AVAILABLE DATA:
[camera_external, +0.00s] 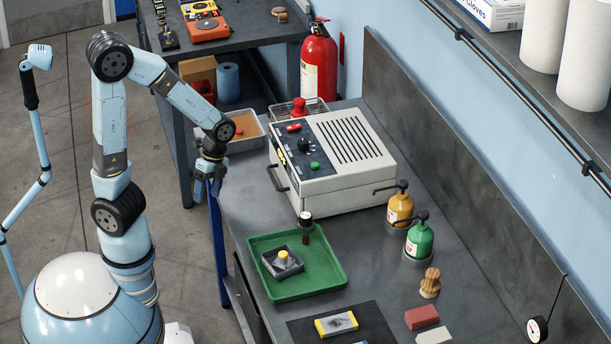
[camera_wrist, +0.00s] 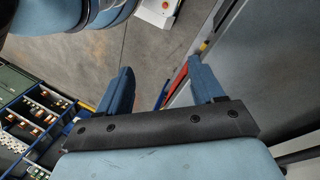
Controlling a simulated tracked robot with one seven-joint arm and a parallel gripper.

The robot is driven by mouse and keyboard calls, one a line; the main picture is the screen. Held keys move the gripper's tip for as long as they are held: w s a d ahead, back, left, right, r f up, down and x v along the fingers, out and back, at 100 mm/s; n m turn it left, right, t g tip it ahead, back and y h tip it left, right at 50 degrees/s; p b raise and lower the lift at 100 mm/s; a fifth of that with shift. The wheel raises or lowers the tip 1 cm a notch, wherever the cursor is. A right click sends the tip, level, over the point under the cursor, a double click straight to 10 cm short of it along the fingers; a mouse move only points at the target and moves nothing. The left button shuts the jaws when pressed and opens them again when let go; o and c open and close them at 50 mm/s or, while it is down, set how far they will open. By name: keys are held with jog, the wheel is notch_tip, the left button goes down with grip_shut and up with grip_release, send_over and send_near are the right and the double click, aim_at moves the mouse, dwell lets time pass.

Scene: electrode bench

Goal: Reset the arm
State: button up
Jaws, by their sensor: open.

DIRECTION: Reproduce the material in its entirety and word for word, without the pictures.

SOLUTION FOR THIS TASK:
[camera_external, +0.00s] 
[camera_wrist, +0.00s] 
Controlling a simulated tracked robot with one seven-joint arm and a parallel gripper.

The robot is driven by mouse and keyboard calls, one a line; the main picture is the screen. Held keys move the gripper's tip for as long as they are held: w s a d ahead, back, left, right, r f up, down and x v along the fingers, out and back, at 100 mm/s; n m turn it left, right, t g tip it ahead, back and y h tip it left, right at 50 degrees/s; p b raise and lower the lift at 100 mm/s; a fifth of that with shift. The wheel raises or lowers the tip 1 cm a notch, wherever the cursor is. A right click sends the tip, level, over the point under the cursor, a double click straight to 10 cm short of it along the fingers; a mouse move only points at the target and moves nothing. The left button shuts the jaws when pressed and opens them again when let go; o and c open and close them at 50 mm/s or, while it is down, set how far they will open. By name: keys are held with jog, the wheel is notch_tip, the left button goes down with grip_shut and up with grip_release, send_over and send_near are the right and the double click, aim_at moves the mouse, dwell lets time pass.

Scene: electrode bench

Goal: Reset the arm
State: button up
Jaws, by their sensor: open.

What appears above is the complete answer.